Dalam kehidupan sehari – hari kita mungkin sering mendengar kata filsafat. Lalu apakah kita sudah mengetahui pengertian dari filsafat tersebut? Banyak juga orang yang belum mengetahui makna sesungguhnya dari filsafat padahal filsafat adalah ilmu yang penting karena filsafat adalah induk dari segala ilmu pengetahuan. Selain itu banyak pula yang belum mengetahui ruang lingkup dari filsafat. Sesungguhnya ruang lingkup filsafat saling berhubungan dengan pengertian filsafat itu sendiri.
Kata filsafat berasal dari kata Yunani filosofia yang berasal dari kata filosofein yang berarti mencintai kebijaksanaan. Kata tesebut juga berasal dari kata Yunani philosophis yang berasal dari kata kerja philein yang berarti mencintai, atau philia yang bererti cinta dan Sophia yang berarti kearifan.

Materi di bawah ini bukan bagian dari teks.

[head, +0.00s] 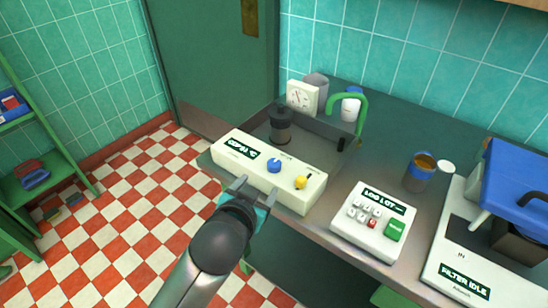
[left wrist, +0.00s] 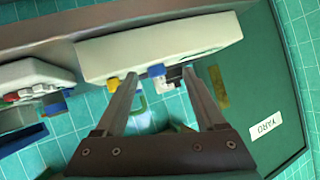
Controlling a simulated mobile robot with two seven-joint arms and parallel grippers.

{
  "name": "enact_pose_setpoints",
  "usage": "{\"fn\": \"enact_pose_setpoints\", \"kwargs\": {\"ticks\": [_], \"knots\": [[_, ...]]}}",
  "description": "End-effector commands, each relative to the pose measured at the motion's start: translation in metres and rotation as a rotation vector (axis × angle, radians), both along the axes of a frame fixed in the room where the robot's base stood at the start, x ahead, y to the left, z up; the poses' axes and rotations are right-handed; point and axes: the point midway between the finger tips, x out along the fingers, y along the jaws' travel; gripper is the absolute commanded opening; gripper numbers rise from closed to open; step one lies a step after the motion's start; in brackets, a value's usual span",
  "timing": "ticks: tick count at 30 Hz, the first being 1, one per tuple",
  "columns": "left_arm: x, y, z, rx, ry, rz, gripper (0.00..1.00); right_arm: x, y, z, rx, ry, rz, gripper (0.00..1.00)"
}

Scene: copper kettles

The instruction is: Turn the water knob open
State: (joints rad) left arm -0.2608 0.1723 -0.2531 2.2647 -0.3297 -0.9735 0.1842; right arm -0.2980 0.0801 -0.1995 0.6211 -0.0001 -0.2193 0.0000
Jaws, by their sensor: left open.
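A long cream panel (head: 245,168) stands at the front of the counter, with a dark green label at its left end. A blue knob (head: 274,165) and a yellow knob (head: 300,182) sit on it. My left gripper (head: 255,189) is open and empty in front of the panel, its fingers pointing at it. In the left wrist view the panel (left wrist: 190,42) is upside down. The blue knob (left wrist: 156,71) appears between the fingertips there, and the yellow knob (left wrist: 113,84) lies outside them, to the left. Contact with the blue knob cannot be made out. My right gripper is out of view.
Behind the panel is a basin with a dark cylinder (head: 281,128) and a green curved pipe (head: 363,110). A keypad box (head: 374,222) and a blue-lidded machine (head: 515,180) stand to the right. A green shelf (head: 55,180) is at left; the tiled floor between is mostly clear.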

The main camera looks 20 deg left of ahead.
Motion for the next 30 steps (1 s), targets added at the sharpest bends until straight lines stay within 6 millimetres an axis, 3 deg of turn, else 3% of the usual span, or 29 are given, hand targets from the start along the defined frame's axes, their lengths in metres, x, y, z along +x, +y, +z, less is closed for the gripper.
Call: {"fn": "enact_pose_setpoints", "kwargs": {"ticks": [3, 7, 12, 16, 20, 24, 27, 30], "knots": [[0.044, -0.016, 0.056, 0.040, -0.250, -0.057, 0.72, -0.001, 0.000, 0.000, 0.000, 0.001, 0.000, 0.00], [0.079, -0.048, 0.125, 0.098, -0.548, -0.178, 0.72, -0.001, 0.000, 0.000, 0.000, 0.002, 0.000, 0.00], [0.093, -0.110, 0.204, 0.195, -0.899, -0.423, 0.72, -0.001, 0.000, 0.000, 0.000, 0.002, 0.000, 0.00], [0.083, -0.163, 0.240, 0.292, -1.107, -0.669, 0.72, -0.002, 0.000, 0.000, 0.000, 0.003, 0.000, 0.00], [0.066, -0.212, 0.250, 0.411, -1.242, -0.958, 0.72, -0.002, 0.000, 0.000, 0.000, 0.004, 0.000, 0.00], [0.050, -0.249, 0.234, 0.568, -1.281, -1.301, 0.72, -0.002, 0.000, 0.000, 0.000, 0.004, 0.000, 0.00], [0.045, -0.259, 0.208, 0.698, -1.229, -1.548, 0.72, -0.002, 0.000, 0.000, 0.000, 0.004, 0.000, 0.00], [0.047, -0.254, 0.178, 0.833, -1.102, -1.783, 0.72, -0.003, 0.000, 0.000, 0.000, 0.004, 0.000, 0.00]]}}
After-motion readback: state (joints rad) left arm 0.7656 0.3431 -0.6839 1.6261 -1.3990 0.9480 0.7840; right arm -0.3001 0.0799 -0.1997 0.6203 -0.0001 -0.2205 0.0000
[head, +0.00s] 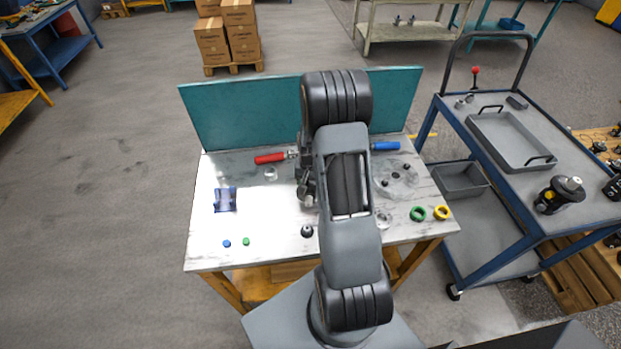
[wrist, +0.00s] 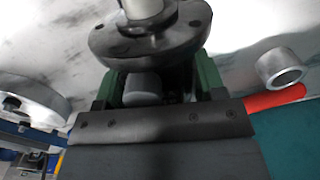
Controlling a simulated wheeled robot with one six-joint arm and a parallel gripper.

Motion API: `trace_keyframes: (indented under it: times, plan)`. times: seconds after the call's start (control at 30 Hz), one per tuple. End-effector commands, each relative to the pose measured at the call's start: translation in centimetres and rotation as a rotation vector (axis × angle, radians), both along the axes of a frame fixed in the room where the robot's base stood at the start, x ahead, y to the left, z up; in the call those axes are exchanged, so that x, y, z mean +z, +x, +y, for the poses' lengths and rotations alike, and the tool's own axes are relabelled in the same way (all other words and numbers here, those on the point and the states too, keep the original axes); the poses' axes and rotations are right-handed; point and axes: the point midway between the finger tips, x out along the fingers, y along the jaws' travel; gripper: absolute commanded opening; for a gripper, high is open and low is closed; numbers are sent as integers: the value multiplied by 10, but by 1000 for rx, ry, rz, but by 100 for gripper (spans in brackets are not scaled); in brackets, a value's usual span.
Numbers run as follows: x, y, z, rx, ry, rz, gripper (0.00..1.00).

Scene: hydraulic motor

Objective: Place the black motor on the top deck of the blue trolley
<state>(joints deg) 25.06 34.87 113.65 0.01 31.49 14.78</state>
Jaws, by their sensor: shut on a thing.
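In the wrist view my gripper (wrist: 157,84) is shut on a dark part with a round, bolt-holed flange and a pale shaft, which looks like the black motor (wrist: 125,42). Green finger parts show on both sides below the flange. In the head view my arm hides most of the gripper (head: 306,185) and the held part, over the middle of the workbench. The blue trolley (head: 470,150) stands to the right of the bench. Its grey top deck (head: 560,130) carries a grey tray and a black-and-yellow unit (head: 562,194).
The workbench (head: 265,215) has a teal back panel (head: 235,110), a red-handled tool (head: 270,158), a blue-handled tool (head: 385,146), green (head: 417,214) and yellow (head: 441,212) rings and a blue block (head: 225,199). Bare deck lies between tray and black-and-yellow unit.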

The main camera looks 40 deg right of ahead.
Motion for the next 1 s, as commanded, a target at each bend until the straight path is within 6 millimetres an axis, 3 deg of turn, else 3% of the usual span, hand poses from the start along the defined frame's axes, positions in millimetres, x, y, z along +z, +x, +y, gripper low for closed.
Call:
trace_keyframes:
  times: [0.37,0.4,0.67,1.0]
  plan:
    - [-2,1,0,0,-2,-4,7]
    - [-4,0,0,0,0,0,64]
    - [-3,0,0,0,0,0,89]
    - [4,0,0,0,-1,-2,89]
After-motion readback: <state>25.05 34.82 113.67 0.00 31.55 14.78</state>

Dari kata tersebut lahirlah kata Inggris Philosophy yang biasanya diterjemahkan sebagai “cinta kearifan“.
Arti kata tersebut diatas belum memperhatikan makna yang sebenarnya dari kata filsafat sebab pengertian “mencintai” belum memperhatikan keaktifan seorang filosof untuk memeperoleh kearifan dan kebijaksanaan itu. Menurut pengertian yang lazim berlaku di Timu (Tiongkok dan India), seseorang disebut filosof bila dia telah mendapatkan atau telah meraih kebijaksanaan. Sedangkan menurut pengertian lazim di Barat, kata “mencintai”tidak perlu mendapat kebijkasanaan karena itu yang disebut filosof atau “orang bijaksana” mempunyai pengertian yang berbeda dengan pengertisn di Timur. Dengan menyebut filsafat sebagai “cinta akan kebijaksanaan”, maka timbullah pertanyaan : apakah kebijaksanaan yang dikejar itu? Yang jelas kebijaksanaan itu ada sangkut pautnya dengan mengerti (know) dengan pengetahuan (knowledge). Akan tetapi tidak setiap “mengerti” itu kebijaksanaan atau bahkan filsafat. Yang pasti bahwa kebijaksanaan dan filsafat itu suatu bentuk tertentu, boleh dikatakan merupakan pengetahuan dalam bentuknya yang tertinggi.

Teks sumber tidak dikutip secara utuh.